Spellbook comes with 84 Spell cards (3 Sets of 28 Cards), 104 Materia tokens, An Alter Tile, a “Vortex” pouch, a discard box and four familiar titles. Along with the base game, we also received four expansion Familiar tiles that could be used along with the four provided with the game. Out of the box, Spellbook is straightforward to set up; following the rules, there is a set of spell cards that are advised to be used for the first couple of games, and the discard box is the only piece that requires any set-up (if a couple folds and a piece of tape can really be called set up).

Everything included in the base game, as well as the additional Familiar, is high quality and presents the beautiful artwork of Cyrille Bertin beautifully. The colours presented throughout the spell cards vividly bring Cyrille’s artwork to life in a way that would put artwork from other card-based games to the test. The only misstep with the overall presentation of the board game would be around the mentioned discard box. As with most board games, this comes flat-packed with a piece of tape to affix the final fold. The problem with this is that once erected, there is no apparent way to disassemble it without the tape causing damage to the box. This would be fine if it did not cause a problem when packing the game away. Due to the discard box, it takes some careful packing to get all of the items back into the box, which did take some time after playing with Spellbook for the first time.

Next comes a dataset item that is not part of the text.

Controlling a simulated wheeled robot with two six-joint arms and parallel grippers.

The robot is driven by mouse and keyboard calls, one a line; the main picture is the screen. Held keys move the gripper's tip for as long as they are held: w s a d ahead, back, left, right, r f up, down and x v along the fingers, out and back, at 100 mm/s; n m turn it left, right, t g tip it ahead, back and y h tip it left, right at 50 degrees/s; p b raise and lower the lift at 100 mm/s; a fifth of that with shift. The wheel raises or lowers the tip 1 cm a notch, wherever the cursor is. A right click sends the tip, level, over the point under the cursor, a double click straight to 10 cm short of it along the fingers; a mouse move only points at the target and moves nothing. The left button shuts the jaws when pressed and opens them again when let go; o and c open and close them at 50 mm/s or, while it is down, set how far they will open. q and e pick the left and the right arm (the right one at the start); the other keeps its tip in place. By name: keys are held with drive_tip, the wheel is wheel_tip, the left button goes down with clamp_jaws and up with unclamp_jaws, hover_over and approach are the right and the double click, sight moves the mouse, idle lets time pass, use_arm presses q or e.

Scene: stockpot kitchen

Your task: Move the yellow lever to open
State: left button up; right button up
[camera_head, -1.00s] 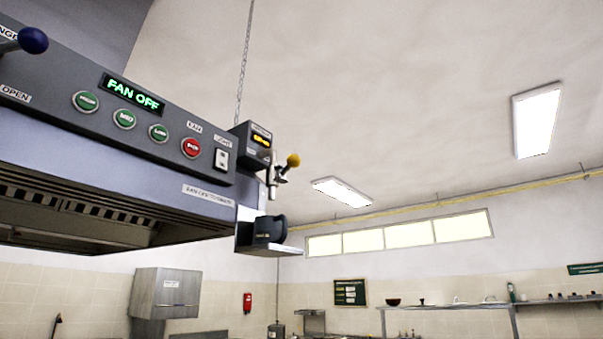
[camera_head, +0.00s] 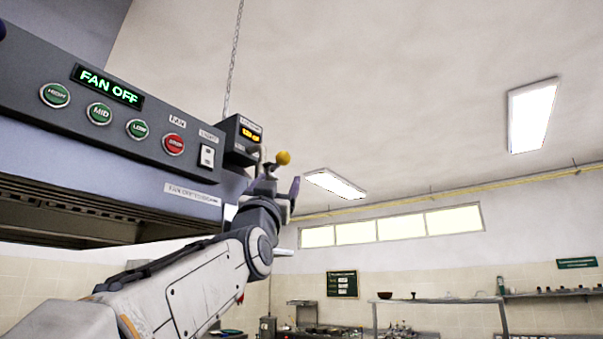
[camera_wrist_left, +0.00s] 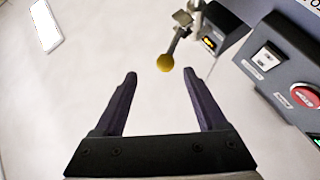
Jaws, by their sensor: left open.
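The yellow lever is a metal arm with a yellow ball knob (camera_head: 283,158), at the right end of the grey hood beside a small display box. In the left wrist view the yellow knob (camera_wrist_left: 165,62) is just beyond the fingertips, about midway between them, and its metal arm runs up to the right. My left gripper (camera_head: 277,177) is raised at the hood's end, close to the knob. In the left wrist view my left gripper (camera_wrist_left: 160,75) is open, with nothing held between its dark fingers. My right gripper is not in view.
The hood's front panel has a FAN OFF display (camera_head: 108,86), several round buttons and a white rocker switch (camera_head: 207,156). The small box (camera_head: 243,140) with an orange display sits close to the lever. The space right of the hood is free.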

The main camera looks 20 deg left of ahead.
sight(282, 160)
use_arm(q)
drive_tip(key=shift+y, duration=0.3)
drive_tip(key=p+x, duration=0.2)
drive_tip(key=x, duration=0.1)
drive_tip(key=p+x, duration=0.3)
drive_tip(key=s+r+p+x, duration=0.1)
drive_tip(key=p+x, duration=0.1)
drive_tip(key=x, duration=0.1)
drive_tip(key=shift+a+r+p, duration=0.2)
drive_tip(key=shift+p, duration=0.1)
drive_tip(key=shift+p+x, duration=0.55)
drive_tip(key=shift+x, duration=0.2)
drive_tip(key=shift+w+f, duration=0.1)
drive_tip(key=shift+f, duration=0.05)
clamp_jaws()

Spellbook builds its core concept simply but grows to create a spell-building game with a wide way to play and strategies to win. The game runs for 1-4 players, with each turn following a classic day/night cycle. When a player’s turn starts, it is morning, and they may either take a materia token from the alter or take two tokens from the bag at random. Then, in the midday step of the turn, players may store a token they have on their Familiar board and finally, in the evening stage, players can learn a new spell from their spell cards. When learning the game, Space Cowboys recommends using the 1st set of spell cards, meaning players all have the same seven spell cards for the game. Each spell card has 2-3 stages of the spell available for purchase using the materia tokens, with players also receiving any spells of a lower level from what they have purchased on the card. The spells are each assigned to a stage in the cycle of a turn, at which players are able to use a spell rather than the standard action of the morning. For example, in the morning, instead of taking a token from the alter or two from the bag, players may use a spell that takes multiple tokens of the same symbol from the alter (each materia token is a combination of a colour related to a spell card and a random symbol). It’s this variety of spells and actions that diversifies turns and leads to different strategies for victory. 

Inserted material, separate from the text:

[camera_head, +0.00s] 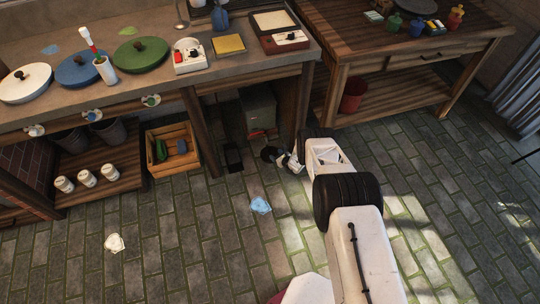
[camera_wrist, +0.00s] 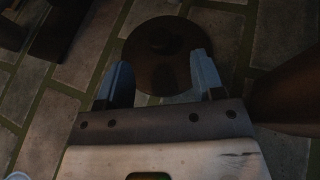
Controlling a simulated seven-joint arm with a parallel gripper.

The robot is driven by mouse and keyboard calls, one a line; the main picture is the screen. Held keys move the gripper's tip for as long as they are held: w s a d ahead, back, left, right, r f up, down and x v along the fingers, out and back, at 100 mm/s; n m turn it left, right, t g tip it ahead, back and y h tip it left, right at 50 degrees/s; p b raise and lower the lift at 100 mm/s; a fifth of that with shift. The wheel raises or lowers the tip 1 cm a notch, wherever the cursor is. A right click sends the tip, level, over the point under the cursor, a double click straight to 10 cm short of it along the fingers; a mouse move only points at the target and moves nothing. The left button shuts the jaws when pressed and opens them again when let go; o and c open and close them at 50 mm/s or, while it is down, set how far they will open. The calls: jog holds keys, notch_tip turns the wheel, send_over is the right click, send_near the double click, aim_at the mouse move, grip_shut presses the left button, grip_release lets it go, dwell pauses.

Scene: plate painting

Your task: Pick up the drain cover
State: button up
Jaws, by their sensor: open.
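The drain cover (camera_wrist: 160,45) appears to be the round, dark disc with a raised knob lying on the brick floor in the wrist view. In the head view it seems to be the small dark shape (camera_head: 268,153) at the end of my arm, partly hidden. My gripper (camera_wrist: 162,70) is open, with its two bluish fingers apart over the near part of the disc. Nothing is held between them. The wrist view does not show whether the fingertips touch the cover.
A dark rectangular patch (camera_head: 233,157) lies on the floor left of the gripper. A wooden table leg (camera_head: 202,135) and a grey bin (camera_head: 258,108) stand close behind. A blue scrap (camera_head: 260,204) and a pale scrap (camera_head: 114,242) lie on otherwise clear floor.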

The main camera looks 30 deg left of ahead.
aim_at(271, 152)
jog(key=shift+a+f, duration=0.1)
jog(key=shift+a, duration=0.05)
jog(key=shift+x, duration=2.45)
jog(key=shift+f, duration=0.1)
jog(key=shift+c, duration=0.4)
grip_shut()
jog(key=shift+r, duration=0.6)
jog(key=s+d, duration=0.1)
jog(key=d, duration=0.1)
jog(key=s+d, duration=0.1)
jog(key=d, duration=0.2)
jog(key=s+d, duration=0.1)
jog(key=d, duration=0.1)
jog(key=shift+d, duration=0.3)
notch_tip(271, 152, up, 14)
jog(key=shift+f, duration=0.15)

With the general idea of the game settled, turns flow into a natural pattern as players build their Spellbooks until the end game conditions are met, either the first player to get to 7 spells or a player stores enough tokens on their familiar to fill the board, once this has been reached players calculate their points totals from how many tokens they have stored on their Familiar board and the points attributed to each spell they have purchased. This leads to a plethora of game styles unfolding at the table. Players could rush to store tokens on their board quickly enough to end the game before opponents build too many spells, or do players go for the spells that allow them to collect more tokens or store tokens faster on the familiar board?

This is only the beginning when it comes to the variety found within Spellbook; along with the different playstyles, the game itself can be very easily changed and adjusted each time you play. Alongside the base set of 28 spell cards, there are two other sets, each with unique mechanics and changes from the original set of spell cards, with a total of 84 cards. Once the flow of the game is down, players could move to replace the whole set with one of the others, or more experienced players could begin to mix spell cards at random, with players each having seven different spell cards. However, there are some limitations with each colour of spell card being linked with a particular stage of the cycle, which breaks down into two-morning cards, three midday cards and two evening cards with one additional yellow card that can be played at any time. The sheer potential of card combinations leads to great nights filled with a variety of games. When playtesting this with friends, we began to pick the cards at random (1 of each colour) to build our spells, which led to some of the most in-depth strategic games I had played so far. When all players have the same spell cards, it can be easier to track what other players are building, too, allowing you to start storing that coloured token onto your familiar so it becomes harder for players to obtain the levelled spells. With differing cards, players can build their own strategies and try to play them out against each other while hiding their intentions. 

It is this variety that the true value comes in Spellbook. There are too many board games where once you have played it for a couple of game nights, it quickly becomes another dust collector on the shelf. There is no worry about this from Spellbook, as you can easily set up new and unique ways for the same group of players. In the future, I’ll bring along Spellbook with other games in case a palette cleanser is needed or during a break if players want to jump in, much like players do with trading card games. Beyond this base game, there is clearly the potential for expansions to be released with new cards to be added to the collection. It is easy to recommend picking up Spellbook to become a staple of any game night or board game club.